▶ _Objective_: Reproduce the listing exactly, with no pictures in your copy.

▶ _Material_:
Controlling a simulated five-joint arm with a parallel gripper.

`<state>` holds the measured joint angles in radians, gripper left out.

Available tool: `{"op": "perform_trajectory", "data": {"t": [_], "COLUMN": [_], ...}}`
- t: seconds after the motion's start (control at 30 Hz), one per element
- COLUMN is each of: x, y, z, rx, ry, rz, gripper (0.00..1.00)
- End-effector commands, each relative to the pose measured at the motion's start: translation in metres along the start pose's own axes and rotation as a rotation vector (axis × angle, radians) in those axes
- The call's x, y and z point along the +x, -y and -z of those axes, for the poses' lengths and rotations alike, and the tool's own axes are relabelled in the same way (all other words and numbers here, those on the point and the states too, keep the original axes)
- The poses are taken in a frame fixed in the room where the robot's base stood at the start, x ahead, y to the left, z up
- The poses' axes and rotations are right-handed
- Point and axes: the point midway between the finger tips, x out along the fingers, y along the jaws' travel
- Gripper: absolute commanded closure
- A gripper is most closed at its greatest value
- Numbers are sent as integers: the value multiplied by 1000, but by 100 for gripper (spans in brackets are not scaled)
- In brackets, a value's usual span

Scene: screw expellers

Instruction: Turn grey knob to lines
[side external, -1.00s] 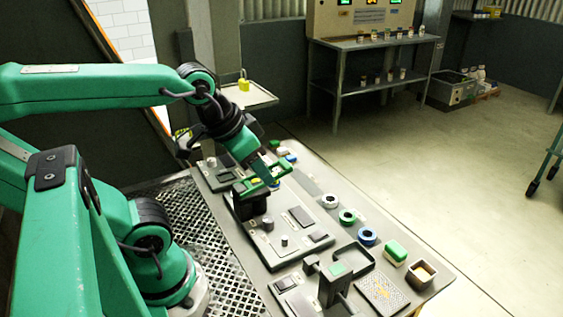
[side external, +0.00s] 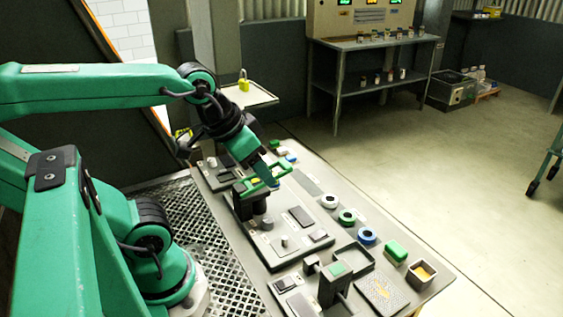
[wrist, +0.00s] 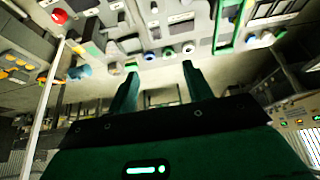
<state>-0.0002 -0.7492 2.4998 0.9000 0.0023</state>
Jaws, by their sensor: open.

▶ _Output for this exercise_:
Controlling a simulated five-joint arm with a parallel gripper.

`<state>` holds the measured joint angles in radians, gripper left out.

Available tool: `{"op": "perform_trajectory", "data": {"t": [_], "COLUMN": [_], ...}}`
- t: seconds after the motion's start (control at 30 Hz), one per element
- COLUMN is each of: x, y, z, rx, ry, rz, gripper (0.00..1.00)
- End-effector commands, each relative to the pose measured at the motion's start: translation in metres along the start pose's own axes and rotation as a rotation vector (axis × angle, radians) in those axes
- The call's x, y and z point along the +x, -y and -z of those axes, for the poses' lengths and rotations alike, and the tool's own axes are relabelled in the same way (all other words and numbers here, those on the point and the states too, keep the original axes)
- The poses are taken in a frame fixed in the room where the robot's base stood at the start, x ahead, y to the left, z up
- The poses' axes and rotations are right-handed
- Point and axes: the point midway between the finger tips, x out along the fingers, y along the jaws' travel
- Gripper: absolute commanded closure
- A gripper is most closed at its greatest value
- Numbers are sent as integers: the value multiplied by 1000, but by 100 for gripper (spans in brackets are not scaled)
- In brackets, a value's usual span

Scene: screw expellers

Instruction: Turn grey knob to lines
[side external, -1.00s] 
[side external, +0.00s] 
[wrist, +0.00s] 
<state>-0.0002 -0.7492 2.4998 0.9000 0.0023</state>
Jaws, by their sensor: open.

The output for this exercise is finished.